Saturday, 27 November 2010
Mark Twain - The adventures of Huckleberry Finn
The best book I have ever read about morality:
“They went off, and I got aboard the raft, feeling bad and low, because I knowed very well I had done wrong, and I see it warn’t no use for me to try to learn to do right (…) Then I thought a minute, and says to myself, hold on, - s’pose you’d a done right and give Jim up: would you felt better than what you do now? No, says I, I’d feel bad – I’d feel just the same way I do now. Well, then, says I, what’s the use you learning to do right, when it’s troublesome to do right and ain’t no trouble to do wrong, and the wages is just the same? I was stuck. I couldn’t answer that. So I reckoned I wouldn’t bother no more about it, but after this always do whichever come handiest at the time.” (Twain, 1884).

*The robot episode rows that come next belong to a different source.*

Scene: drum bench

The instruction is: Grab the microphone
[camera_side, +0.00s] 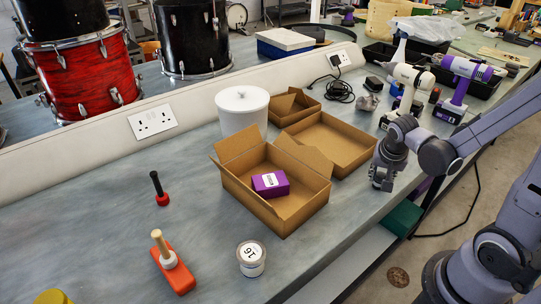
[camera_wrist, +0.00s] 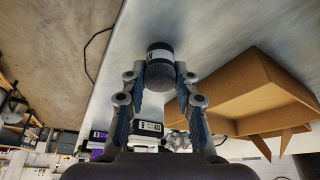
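A dark, rounded thing with a pale band (camera_wrist: 160,66) shows between and just past my fingertips in the wrist view; it may be the microphone, but I cannot be sure. I cannot make it out in the side view, where my gripper (camera_side: 383,181) is at the bench's right edge, right of the open cardboard box (camera_side: 284,217). In the wrist view my gripper (camera_wrist: 161,78) is open, one finger on each side of the dark thing. I cannot tell whether the fingers touch it.
The cardboard box holds a purple box (camera_side: 270,184). Beyond are a second carton (camera_side: 338,150), a silver object (camera_side: 369,102), a white drill (camera_side: 408,83) and a purple drill (camera_side: 463,80). A numbered tin (camera_side: 251,260) and a red-based tool (camera_side: 175,267) stand nearer.

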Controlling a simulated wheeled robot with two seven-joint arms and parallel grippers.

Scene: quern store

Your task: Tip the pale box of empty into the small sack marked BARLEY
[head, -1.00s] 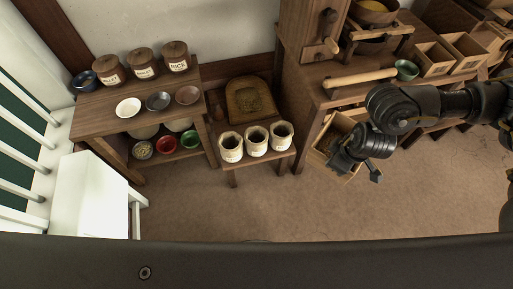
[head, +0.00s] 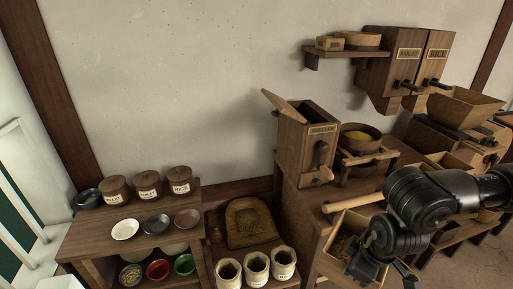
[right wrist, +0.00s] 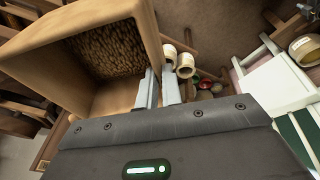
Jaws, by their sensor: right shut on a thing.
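A pale wooden box (head: 336,270) is at the lower right of the head view, and it fills the upper left of the right wrist view (right wrist: 110,100). Its inside holds a patch of brown grain (right wrist: 105,48). My right gripper (right wrist: 158,82) is shut on the box's side wall; it also shows in the head view (head: 357,262). Three small cream sacks (head: 229,274) (head: 256,268) (head: 284,263) stand open in a row left of the box. Their markings are too small to read. Two sack mouths show past the fingers (right wrist: 186,66). My left gripper is not in view.
A shelf table (head: 95,235) at left holds lidded jars (head: 148,186) and several bowls (head: 125,229). A wooden scoop-like tray (head: 247,222) leans behind the sacks. A bench (head: 305,205) with a wooden hopper (head: 307,140) stands behind the box. Wall bins (head: 400,65) hang at upper right.

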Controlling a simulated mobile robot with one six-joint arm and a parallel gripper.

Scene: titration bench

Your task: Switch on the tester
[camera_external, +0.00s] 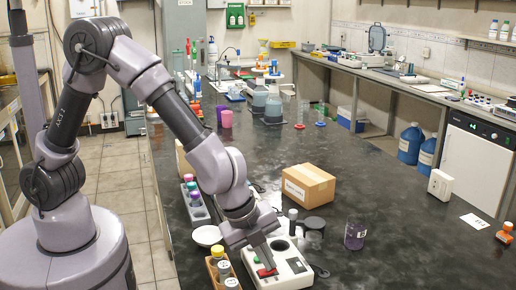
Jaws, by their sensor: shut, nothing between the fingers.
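The tester is a white box-shaped device (293,271) on the dark bench, at the lower middle of the camera view. It has a dark round well (280,245) on its top and a red part near its front left. My gripper (267,268) points down over the tester's left side. It is shut and empty, with its tips at or just above the red part; I cannot tell whether they touch it. My gripper and wrist hide part of the tester's top.
A cardboard box (308,184) stands behind the tester. A purple jar (355,236) and a dark-lidded container (314,228) are to the right. A wooden rack (213,270) with bottles and a white dish (207,236) lie to the left. The bench's right part is mostly clear.

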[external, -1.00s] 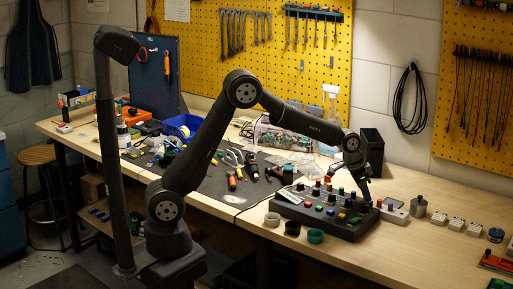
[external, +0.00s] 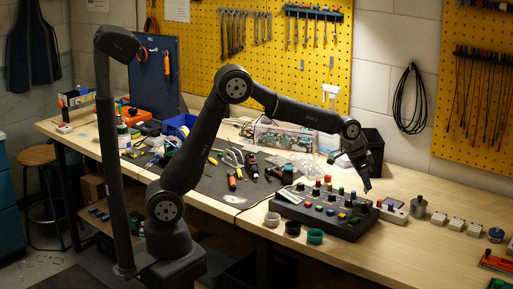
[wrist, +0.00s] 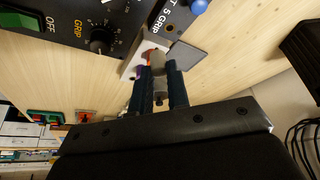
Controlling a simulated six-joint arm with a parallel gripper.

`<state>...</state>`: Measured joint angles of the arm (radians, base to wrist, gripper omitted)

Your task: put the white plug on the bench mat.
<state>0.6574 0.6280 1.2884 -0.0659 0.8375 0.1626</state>
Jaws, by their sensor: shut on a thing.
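My gripper (external: 367,187) is above the right rear part of the control panel. In the wrist view its two dark fingers (wrist: 160,78) are shut on a small pale piece (wrist: 160,97), which I take to be the white plug; most of it is hidden by the fingers. In the external view the plug cannot be made out at the fingertips. The dark grey bench mat (external: 214,190) lies on the bench left of the panel, with tools scattered over it.
The control panel (external: 325,217) carries several coloured knobs and buttons. A white box (external: 395,215) stands right of it, and a metal weight (external: 418,206) beyond. Small cups, including a green one (external: 315,236), stand in front. A clear bin (external: 284,137) is behind the mat.

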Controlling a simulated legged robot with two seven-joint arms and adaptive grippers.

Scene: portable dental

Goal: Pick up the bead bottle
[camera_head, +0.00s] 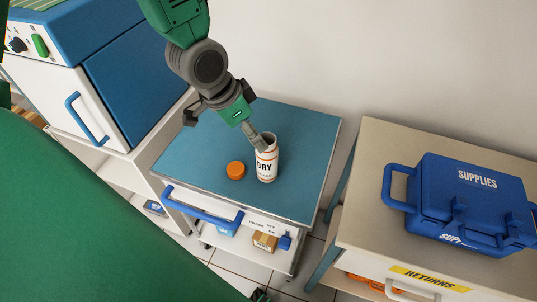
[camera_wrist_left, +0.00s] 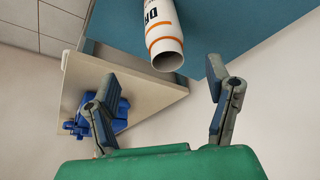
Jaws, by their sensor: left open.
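The bead bottle (camera_head: 267,168) is white with orange bands and dark lettering ending in "RY". It stands upright and uncapped on the blue top of the cart (camera_head: 200,150). An orange cap (camera_head: 235,170) lies just left of it. My left gripper (camera_head: 258,140) comes down from above, with its fingers at the bottle's mouth in the head view. In the left wrist view the left gripper (camera_wrist_left: 161,80) is open and empty, and the bottle (camera_wrist_left: 160,25) lies ahead, its open mouth pointing toward the gap between the fingers. Contact cannot be told. My right gripper is not in view.
A blue supplies case (camera_head: 470,205) sits on a beige cabinet (camera_head: 375,150) at the right. A blue-and-white cabinet (camera_head: 120,80) stands left of the cart. The cart has a blue handle (camera_head: 203,205) in front. Its top is otherwise clear.

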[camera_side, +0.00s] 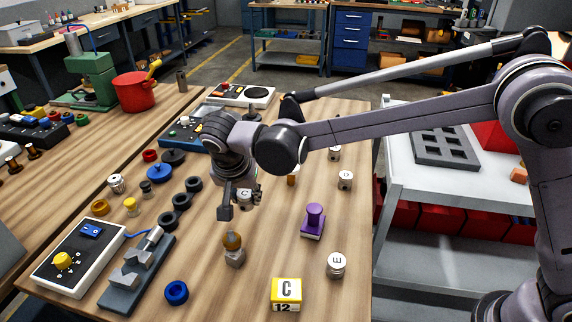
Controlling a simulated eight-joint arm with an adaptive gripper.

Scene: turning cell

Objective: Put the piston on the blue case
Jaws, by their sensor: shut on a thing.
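My gripper (240,205) points down over the middle of the table, shut on a small silver piston (245,195) with a letter C on it. The fingers partly hide the piston, and its height above the table is hard to judge. The blue case (179,133) lies at the back of the table, to the left of my wrist. It is a low box with a panel of small controls on top, and my arm hides its right part. The piston is apart from it.
Similar silver cylinders stand nearby, marked D (345,180) and E (336,265). A brown-knobbed piece (233,249) stands just below my gripper. A purple stamp-like piece (313,221), a yellow block (286,294) and black rings (181,202) surround it. A white-topped device (241,95) lies behind the case.

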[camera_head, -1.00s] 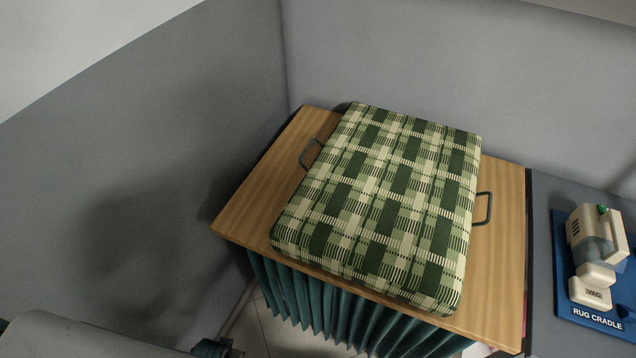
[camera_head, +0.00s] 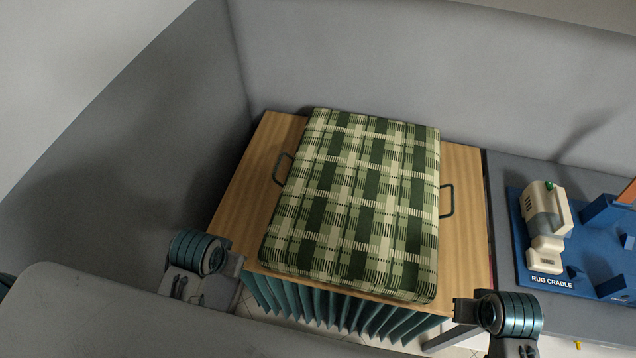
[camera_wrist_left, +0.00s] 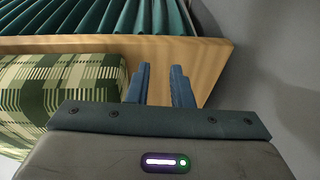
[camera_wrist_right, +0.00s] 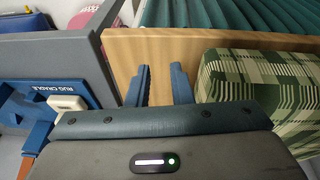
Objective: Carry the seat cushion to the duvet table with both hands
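The seat cushion (camera_head: 355,200), green and cream plaid, lies flat on a wooden-topped table (camera_head: 247,190). Dark loop handles stick out on its left side (camera_head: 283,169) and right side (camera_head: 447,201). The left wrist view shows the cushion (camera_wrist_left: 60,95) left of my left gripper (camera_wrist_left: 160,85), whose two blue fingers are apart with nothing between them. The right wrist view shows the cushion (camera_wrist_right: 260,85) right of my right gripper (camera_wrist_right: 160,85), also open and empty. Both grippers are off the cushion's sides, near the table's front edge. No duvet table can be made out.
A grey wall stands behind and left of the table. To the right is a grey counter with a blue rug cradle (camera_head: 515,225) holding a cream machine (camera_head: 546,220). Pleated green cloth (camera_head: 335,306) hangs below the table's front.

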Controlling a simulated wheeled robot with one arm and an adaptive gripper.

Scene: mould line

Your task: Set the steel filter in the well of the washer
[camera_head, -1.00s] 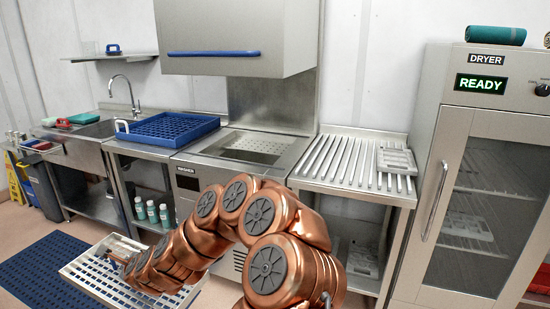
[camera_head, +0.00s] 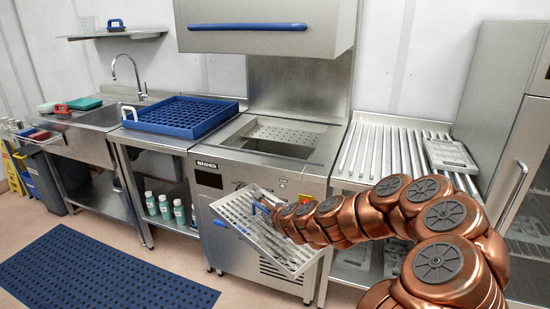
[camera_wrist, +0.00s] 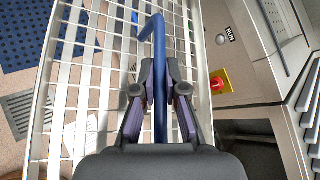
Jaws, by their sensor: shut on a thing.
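The steel filter (camera_head: 278,252) is a pale slotted tray with a raised rim. It hangs tilted in the air before the washer's front, below the top. In the wrist view the filter (camera_wrist: 43,80) spreads under my gripper (camera_wrist: 160,100), which is shut on its blue handle (camera_wrist: 158,60). In the head view my gripper (camera_head: 262,207) is small and partly hidden by my arm. The washer (camera_head: 225,168) stands behind the filter, its hood (camera_head: 255,12) raised. Its well (camera_head: 285,135) is an open recess in the top with a perforated plate showing.
A blue rack (camera_head: 178,118) sits on the counter left of the washer. A slatted table (camera_head: 375,150) with a grey tray (camera_head: 448,154) on it stands right. A red switch on a yellow plate (camera_wrist: 218,82) is beside the filter.

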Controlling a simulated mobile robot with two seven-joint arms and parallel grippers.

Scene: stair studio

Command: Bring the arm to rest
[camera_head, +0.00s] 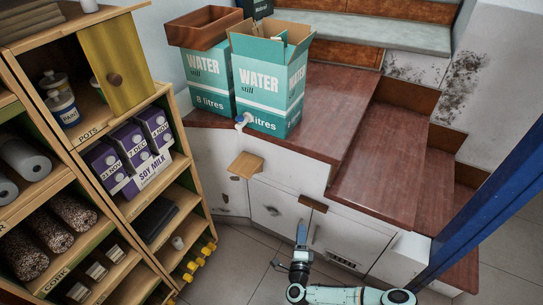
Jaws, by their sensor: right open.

“’Well,’ says Buck, ‘a feud is this way.A man has a quarrel with another man, and kills him; then that other man’s brother kills him; then the other brothers, on both sides, goes for one another; then the cousins chip in – and by-and-by everybody’s killed off, and there ain’t no more feud. But it’s kind of slow, and takes a long time.” (Twain, 1884, p.167).
„So we poked along back home, and I warn’t feeling so brash as I was before, but kind of ornery, and humble, and to blame, somehow – though I hadn’t done nothing. But that’s always the way; it don’t make no difference whether you do right or wrong, a person’s conscience ain’t got no sense, and just goes for him anyway.” (Twain, 1884, p.302).